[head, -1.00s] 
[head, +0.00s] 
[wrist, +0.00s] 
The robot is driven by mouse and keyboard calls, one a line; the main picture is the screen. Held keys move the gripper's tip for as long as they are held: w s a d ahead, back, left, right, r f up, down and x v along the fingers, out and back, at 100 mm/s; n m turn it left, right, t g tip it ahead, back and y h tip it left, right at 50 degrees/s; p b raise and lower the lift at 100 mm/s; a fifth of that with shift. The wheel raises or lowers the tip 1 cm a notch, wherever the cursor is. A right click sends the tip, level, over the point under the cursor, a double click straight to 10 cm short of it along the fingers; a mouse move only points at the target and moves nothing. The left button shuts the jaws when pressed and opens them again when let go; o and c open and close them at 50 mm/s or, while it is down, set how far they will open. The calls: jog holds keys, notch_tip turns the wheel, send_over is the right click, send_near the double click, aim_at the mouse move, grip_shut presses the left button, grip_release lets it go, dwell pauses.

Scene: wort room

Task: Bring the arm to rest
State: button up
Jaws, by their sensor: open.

★ ★ ★

> [Objective] Your task is to print the whole listing again exactly.

> [Correct response]
[head, -1.00s] 
[head, +0.00s] 
[wrist, +0.00s] 
The robot is driven by mouse and keyboard calls, one a line; the main picture is the screen. Held keys move the gripper's tip for as long as they are held: w s a d ahead, back, left, right, r f up, down and x v along the fingers, out and back, at 100 mm/s; n m turn it left, right, t g tip it ahead, back and y h tip it left, right at 50 degrees/s; p b raise and lower the lift at 100 mm/s; a fifth of that with shift. The wheel raises or lowers the tip 1 cm a notch, wherever the cursor is. A right click sends the tip, level, over the point under the cursor, a double click straight to 10 cm short of it along the fingers; a mouse move only points at the target and moves nothing. The left button shuts the jaws when pressed and opens them again when let go; o and c open and close them at 50 mm/s or, while it is down, set how far they will open. The calls: jog holds keys, notch_tip turns the wheel, send_over is the right click, send_near the double click, aim_at the mouse move, grip_shut presses the left button, grip_release lets it go, dwell pauses.

Scene: wort room

Task: Bring the arm to rest
State: button up
Jaws, by their sensor: open.

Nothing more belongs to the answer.